40    Here, in contrast to SZTOX and MZZXS, the Tribunal heeded the actual terms of the Treaty and considered whether those terms, together with any administrative or other arrangements established by the evidence concerning the entry by Nepalese citizens at the Indian border, satisfied the test established in V856/00A and approved in SZRHU (SZTOX at [38]). That it did not express itself in precisely this way in its concluding paragraph on this question is by no means determinative.

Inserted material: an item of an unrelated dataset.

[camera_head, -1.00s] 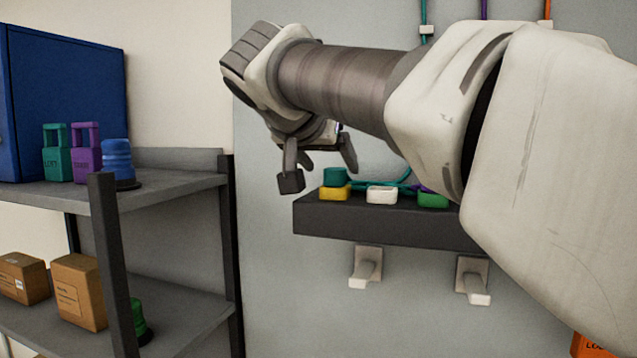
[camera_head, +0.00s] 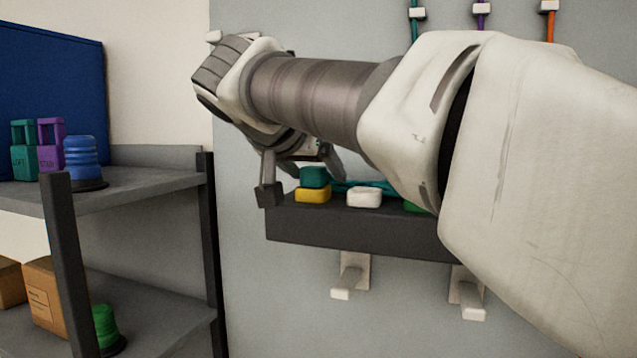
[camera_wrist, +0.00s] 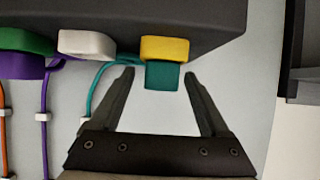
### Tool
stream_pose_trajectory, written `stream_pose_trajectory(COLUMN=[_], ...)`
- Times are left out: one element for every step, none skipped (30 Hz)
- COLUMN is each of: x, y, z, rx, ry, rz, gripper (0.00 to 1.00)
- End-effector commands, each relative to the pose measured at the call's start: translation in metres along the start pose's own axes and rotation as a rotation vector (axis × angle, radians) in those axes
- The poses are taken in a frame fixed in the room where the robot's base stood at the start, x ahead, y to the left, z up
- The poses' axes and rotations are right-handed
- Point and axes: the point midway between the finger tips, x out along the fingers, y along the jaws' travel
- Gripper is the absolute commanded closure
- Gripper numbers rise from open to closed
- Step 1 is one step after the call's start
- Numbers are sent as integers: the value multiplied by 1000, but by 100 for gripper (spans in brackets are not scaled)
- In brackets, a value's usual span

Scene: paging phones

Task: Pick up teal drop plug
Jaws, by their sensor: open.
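The teal drop plug (camera_head: 314,176) sits on a yellow block (camera_head: 312,195) at the left end of a dark ledge on the wall. A teal cord runs from near it to the right. My gripper (camera_head: 302,184) is open at the plug, with one finger in front of the ledge's left end. In the wrist view, which looks inverted, the teal plug (camera_wrist: 163,78) is between the tips of my open gripper (camera_wrist: 160,74), with a gap on each side. The yellow block (camera_wrist: 165,48) is just past the fingertips.
The dark ledge (camera_head: 350,234) also carries a white block (camera_head: 364,197) and a green block, partly hidden by my arm. Pegs (camera_head: 350,275) project below. A grey shelf (camera_head: 135,188) at left holds teal and purple tags and a blue plug (camera_head: 82,160).

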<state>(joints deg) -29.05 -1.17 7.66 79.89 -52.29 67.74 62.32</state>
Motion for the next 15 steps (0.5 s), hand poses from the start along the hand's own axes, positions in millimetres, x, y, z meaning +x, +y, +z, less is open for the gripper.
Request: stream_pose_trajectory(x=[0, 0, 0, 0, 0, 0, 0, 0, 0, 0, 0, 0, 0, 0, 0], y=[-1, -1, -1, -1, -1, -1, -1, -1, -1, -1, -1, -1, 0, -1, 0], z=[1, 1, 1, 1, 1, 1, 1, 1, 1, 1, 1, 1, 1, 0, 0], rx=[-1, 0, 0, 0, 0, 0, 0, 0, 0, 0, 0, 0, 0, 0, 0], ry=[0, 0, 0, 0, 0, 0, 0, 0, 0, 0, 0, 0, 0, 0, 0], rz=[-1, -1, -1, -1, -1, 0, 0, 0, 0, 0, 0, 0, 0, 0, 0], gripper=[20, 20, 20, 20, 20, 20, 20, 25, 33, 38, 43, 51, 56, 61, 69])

41    The use in the present cases of the expression “as a matter of practical reality” is unfortunate, but this was no more than an instance of “looseness in language” or “unhappy phrasing”, with which a court should not be concerned: Controller of Customs v Pozzolanic Enterprises Pty Ltd (1993) 43 FCR 280 at 287; Minister for Immigration and Ethnic Affairs v Wu Shan Liang (1996) 185 CLR 259 at 272. It is trite that the reasons of an administrative tribunal must be read fairly and as a whole. It is well-established that its reasons “are meant to inform and not to be scrutinised upon overzealous judicial review by seeking to discern whether some inadequacy may be gleaned from the way in which the reasons are expressed”: Liang at 272. When the Tribunal’s reasons are read in this way we are not persuaded that the Tribunal did not apply the test approved in SZRHU. As the Minister submitted, rather than signify a misunderstanding of the law, the expression reflected the Tribunal’s conclusion as to “the factual effect of the administrative arrangements to which it referred, considered in the light of the Treaty and the country information”.

Conclusion

42    It follows that the appeals should be allowed with costs, the orders made by the primary judge set aside, and in lieu thereof an order made dismissing the application in the court below with costs.

I certify that the preceding forty-two (42) numbered paragraphs are a true copy of the Reasons for Judgment herein of the Honourable Justices Tracey, Flick and Katzmann.